An Illiad

Earlier this month, friends and I went to see a one man production of An Illiad. Adapted from Homer by Lisa Peterson and Denis O’Hare, it was a modern retelling of one of the most classic works in the Western World.

And I do mean retelling. Literally.

The Poet (played exquisitely by Teagle F. Bougere) comes on stage in a trench coat and carrying a suitcase and tells us the story of from the taking of Helen to Hector’s funeral. Except, it’s not just the story. Though the Poet says outright that he has told this story countless times before a myriad of audiences, it’s understood he’s an eternal character who is sharing something of his own memories. He quotes Homer in classical Greek. He appeals to the Muses for inspiration, to give him the words, the courage to tell this story again, to please not desert him mid-performance. Many of his descriptions are direct translations of Homer’s original text.

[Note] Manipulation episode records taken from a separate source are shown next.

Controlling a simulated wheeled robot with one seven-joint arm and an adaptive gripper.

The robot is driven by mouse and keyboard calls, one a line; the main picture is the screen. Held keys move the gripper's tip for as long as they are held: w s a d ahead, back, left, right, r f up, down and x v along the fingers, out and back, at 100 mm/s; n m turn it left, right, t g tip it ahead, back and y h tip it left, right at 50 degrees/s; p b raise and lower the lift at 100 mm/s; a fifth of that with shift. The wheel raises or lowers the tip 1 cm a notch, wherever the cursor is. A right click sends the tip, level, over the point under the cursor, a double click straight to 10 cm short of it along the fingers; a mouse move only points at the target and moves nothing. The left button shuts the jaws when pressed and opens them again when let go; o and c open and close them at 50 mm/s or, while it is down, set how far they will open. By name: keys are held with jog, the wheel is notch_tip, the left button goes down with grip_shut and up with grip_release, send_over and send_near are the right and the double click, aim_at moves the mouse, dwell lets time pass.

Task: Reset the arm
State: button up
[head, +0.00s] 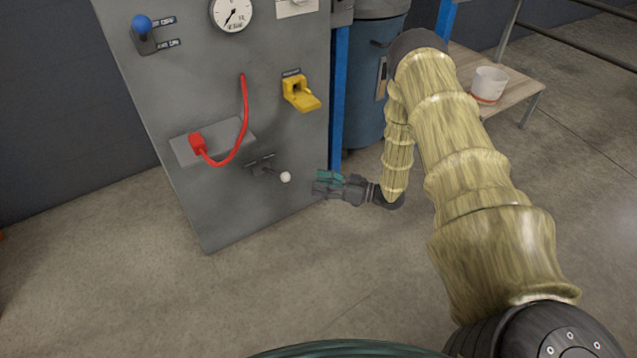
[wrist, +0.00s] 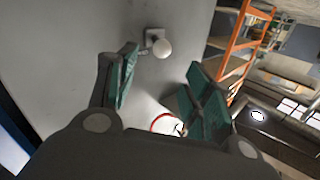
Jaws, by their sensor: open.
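My arm reaches out from the lower right in the head view and bends down toward the grey panel (head: 215,215). My gripper (head: 322,182) is open and empty, just right of a small lever with a white ball knob (head: 285,177) low on the panel. In the wrist view the green-padded fingers of my gripper (wrist: 165,88) stand apart. The white knob (wrist: 161,49) shows beyond them, between the fingertips, with a gap and no visible contact.
The panel carries a blue-knobbed lever (head: 142,24), a gauge (head: 231,13), a red cable (head: 243,125) and a yellow part (head: 300,93). A blue drum (head: 367,75) and a wooden table (head: 512,98) with a white pot (head: 489,85) stand behind my arm. Floor in front is clear.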

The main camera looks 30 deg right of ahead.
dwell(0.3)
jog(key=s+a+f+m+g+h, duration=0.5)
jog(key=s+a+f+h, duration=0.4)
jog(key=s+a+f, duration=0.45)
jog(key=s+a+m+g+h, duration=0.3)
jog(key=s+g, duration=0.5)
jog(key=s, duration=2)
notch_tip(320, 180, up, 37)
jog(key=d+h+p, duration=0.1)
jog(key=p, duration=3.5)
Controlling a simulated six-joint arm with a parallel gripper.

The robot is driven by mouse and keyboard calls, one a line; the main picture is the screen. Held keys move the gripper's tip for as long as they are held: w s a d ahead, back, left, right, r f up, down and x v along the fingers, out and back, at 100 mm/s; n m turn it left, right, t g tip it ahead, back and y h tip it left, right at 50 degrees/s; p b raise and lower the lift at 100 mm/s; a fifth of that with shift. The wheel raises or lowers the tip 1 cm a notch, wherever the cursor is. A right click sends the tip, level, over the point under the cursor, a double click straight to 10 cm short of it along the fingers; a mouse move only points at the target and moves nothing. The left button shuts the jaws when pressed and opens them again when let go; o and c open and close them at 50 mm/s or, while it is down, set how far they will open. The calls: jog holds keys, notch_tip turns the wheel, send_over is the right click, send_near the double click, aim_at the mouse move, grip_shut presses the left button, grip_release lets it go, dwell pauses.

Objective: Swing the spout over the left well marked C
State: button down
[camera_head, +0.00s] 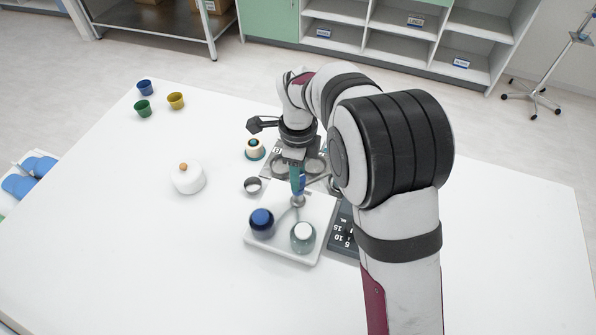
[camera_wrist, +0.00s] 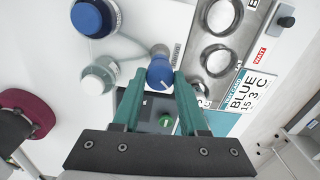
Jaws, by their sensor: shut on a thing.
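My gripper (camera_head: 298,188) is shut on a blue knob (camera_wrist: 160,72), with a teal finger on either side in the wrist view. The knob sits above a grey hub joined by pale tubes to a blue-topped jar (camera_head: 262,221) and a clear, white-topped jar (camera_head: 303,236) on a white tray (camera_head: 284,255). A metal plate (camera_wrist: 240,38) with round wells lies beside the knob. One well (camera_wrist: 216,60) is near the right finger, another (camera_wrist: 220,17) farther up. A letter B shows by the upper well. The spout's outlet and the C mark on the plate are not clear.
A card (camera_wrist: 245,94) reads BLUE, 15, 3, C. A dark panel (camera_head: 342,236) with numbers stands right of the tray. The table's front left is clear.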

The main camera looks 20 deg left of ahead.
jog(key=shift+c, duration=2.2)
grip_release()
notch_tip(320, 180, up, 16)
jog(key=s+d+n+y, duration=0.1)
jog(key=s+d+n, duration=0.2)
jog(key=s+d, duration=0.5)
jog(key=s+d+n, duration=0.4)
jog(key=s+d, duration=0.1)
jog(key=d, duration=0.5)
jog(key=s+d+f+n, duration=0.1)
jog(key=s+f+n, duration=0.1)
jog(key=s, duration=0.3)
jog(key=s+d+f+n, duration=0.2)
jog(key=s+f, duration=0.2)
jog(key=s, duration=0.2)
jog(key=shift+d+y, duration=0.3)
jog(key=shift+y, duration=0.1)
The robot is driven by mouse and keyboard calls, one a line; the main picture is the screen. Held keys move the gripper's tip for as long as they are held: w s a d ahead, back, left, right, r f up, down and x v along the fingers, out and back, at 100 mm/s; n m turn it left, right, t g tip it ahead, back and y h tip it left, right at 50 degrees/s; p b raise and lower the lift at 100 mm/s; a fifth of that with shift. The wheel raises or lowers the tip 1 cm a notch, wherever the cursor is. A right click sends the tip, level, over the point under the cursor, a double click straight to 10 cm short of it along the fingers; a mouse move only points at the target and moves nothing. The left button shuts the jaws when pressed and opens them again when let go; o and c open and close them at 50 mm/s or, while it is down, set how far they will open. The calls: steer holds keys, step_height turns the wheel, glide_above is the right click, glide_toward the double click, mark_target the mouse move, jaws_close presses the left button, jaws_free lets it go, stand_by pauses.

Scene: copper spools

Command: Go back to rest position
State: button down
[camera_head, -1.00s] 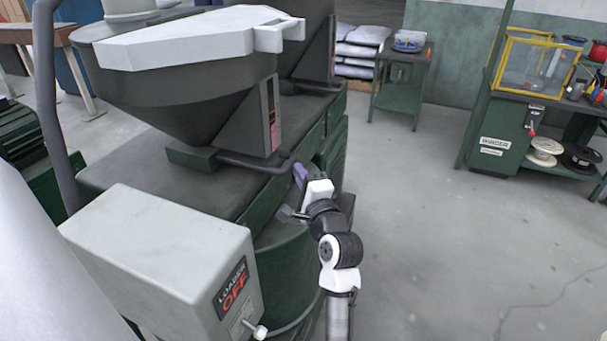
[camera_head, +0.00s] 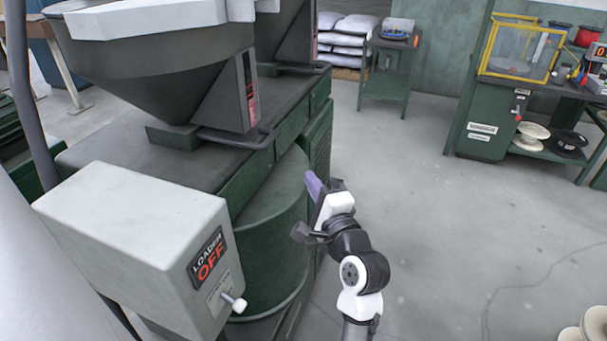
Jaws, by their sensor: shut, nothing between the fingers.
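My arm reaches up from the bottom middle of the head view. My gripper (camera_head: 314,184), with purple finger ends, is shut and empty. It is at the right of the green rounded drum (camera_head: 270,235), at the machine's side, in front of the lower body. Nothing is held. Whether the fingers touch the machine cannot be told from this angle, but a gap seems to show.
A grey loader box (camera_head: 130,235) marked "LOADER OFF" and a dark hopper (camera_head: 150,80) stand left. A green workbench (camera_head: 485,130) with spools (camera_head: 530,132) stands right. A small green stand (camera_head: 385,80) is at the back. Open floor (camera_head: 440,220) lies right of my arm.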

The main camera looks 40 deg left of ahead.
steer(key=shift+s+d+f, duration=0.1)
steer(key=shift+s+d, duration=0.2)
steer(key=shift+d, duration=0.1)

Yet what the playwrights and actor managed was to relate this legendary war to modern life. There’s a particularly poignant several minutes where the Poet is describing the horrors of the battlefield and he says (from my memory), “I’ve not see the likes of it since…” And then he lists each major war in the world from the time of Troy to present day, in every country we have records for. Squatting on the table, his voice a sad monotone, the name of every single major war for pretty much the entire history of mankind.

It still brings tears to my eyes, just thinking about that never-ending list echoing in the absolute silence of the theater.

Though the show was intense, with the Poet once so overcome with battle lust that he “threatens” to attack an audience member, to Achilles’ rage at his friend’s death and the insults heaped upon his honor, to sobbing inconsolably after Hector’s death, the story still has moments of humor, a quick turn-of-phrase which keeps it from becoming morbid.

When I think about mugging myths, this is the kind of thing I strive for. To find a new connection in what is universal in humankind between the far distant past and the present. While there was much talk about war, yes, but it wasn’t about war in itself. It was still the point The Illiad always had: The hubris of people thinking that war will solve anything, yet it’s a lesson that the human race never learns, even as we face war again.

This is the universal connection in humankind I was talking about, that something that we all have a personal opinion about, personal fears about. This is the essence of what good stories touch on, talk about, bring to the fore and make relevant for the present audience.

This reminder came at a good point, after having spent too much of the last many months bogged down by things other than the real point of the story. A glowing example to steer my ship by as I start sailing the creative waters again.

 

The production of An Illiad I saw with Teagle F. Bougere continues at the Pittsburgh Public Theater (www.ppt.org) through April 6, 2014. I highly recommend it if you are in the area.